Now, what does it mean?
For me, I've been fortunate that I think I have reasonable intellectual confidence, so to speak.
That is, I'm one of these people who at this point, if somebody tells me something and I just don't understand it,
My conclusion isn't that means I'm dumb.
My conclusion is there's something wrong with what I'm being told.
And that was actually Dick Feynman used to have that feature too.
He never really believed in it.
He actually believed in experts much less than I believe in experts.
Wow.
Sort of being confronted with- Sure, there are mistakes I've made that are the result of
I'm pretty sure I'm right.
And turns out I'm not.
I mean, that's the, you know, but the thing is that the idea that one tries to do things that, so for example, you know, one question is if people have tried hard to do something, and then one thinks, maybe I should try doing this myself.
And if one does not have a certain degree of intellectual confidence, one just says, well, people have been trying to do this for 100 years.

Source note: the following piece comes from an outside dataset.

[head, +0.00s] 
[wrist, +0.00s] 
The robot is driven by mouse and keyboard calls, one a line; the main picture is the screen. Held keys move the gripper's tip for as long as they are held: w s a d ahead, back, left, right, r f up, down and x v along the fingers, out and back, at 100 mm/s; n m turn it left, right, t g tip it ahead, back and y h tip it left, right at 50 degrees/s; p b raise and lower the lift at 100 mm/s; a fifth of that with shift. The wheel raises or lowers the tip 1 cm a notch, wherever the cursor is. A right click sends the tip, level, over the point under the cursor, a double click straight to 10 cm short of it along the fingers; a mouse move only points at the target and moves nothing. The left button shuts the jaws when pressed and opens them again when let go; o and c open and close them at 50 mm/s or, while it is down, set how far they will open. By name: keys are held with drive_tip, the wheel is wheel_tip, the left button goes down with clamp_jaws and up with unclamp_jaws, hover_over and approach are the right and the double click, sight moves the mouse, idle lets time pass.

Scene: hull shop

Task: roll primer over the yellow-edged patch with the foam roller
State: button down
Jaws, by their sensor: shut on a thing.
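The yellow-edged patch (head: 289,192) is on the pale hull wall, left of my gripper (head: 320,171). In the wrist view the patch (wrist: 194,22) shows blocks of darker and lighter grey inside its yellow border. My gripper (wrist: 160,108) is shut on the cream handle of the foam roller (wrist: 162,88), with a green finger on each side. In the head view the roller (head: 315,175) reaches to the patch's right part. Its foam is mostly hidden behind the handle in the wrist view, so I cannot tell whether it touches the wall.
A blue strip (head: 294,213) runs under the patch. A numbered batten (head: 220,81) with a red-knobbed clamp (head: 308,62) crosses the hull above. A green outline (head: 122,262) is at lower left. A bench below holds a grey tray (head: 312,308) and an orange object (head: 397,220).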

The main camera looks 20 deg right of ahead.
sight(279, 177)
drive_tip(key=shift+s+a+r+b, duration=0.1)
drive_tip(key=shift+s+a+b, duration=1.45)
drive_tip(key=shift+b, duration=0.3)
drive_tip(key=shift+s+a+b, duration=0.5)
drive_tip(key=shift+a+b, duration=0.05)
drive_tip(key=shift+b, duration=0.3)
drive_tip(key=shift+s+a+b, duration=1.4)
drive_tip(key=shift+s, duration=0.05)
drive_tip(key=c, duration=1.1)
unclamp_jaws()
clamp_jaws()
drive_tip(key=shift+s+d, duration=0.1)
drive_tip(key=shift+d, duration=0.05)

How am I going to be able to do this?
And I was fortunate in the sense that I happened to start having some degree of success in science and things when I was really young.
And so that developed a certain amount of sort of intellectual confidence that I don't think I otherwise would have had.
And, you know, in a sense, I mean, I was fortunate that I was working in a field, particle physics, during its sort of golden age of rapid progress.
And that kind of gives one a false sense of achievement because it's kind of easy to discover stuff that's going to survive if you happen to be, you know, picking the low-hanging fruit of a rapidly expanding field.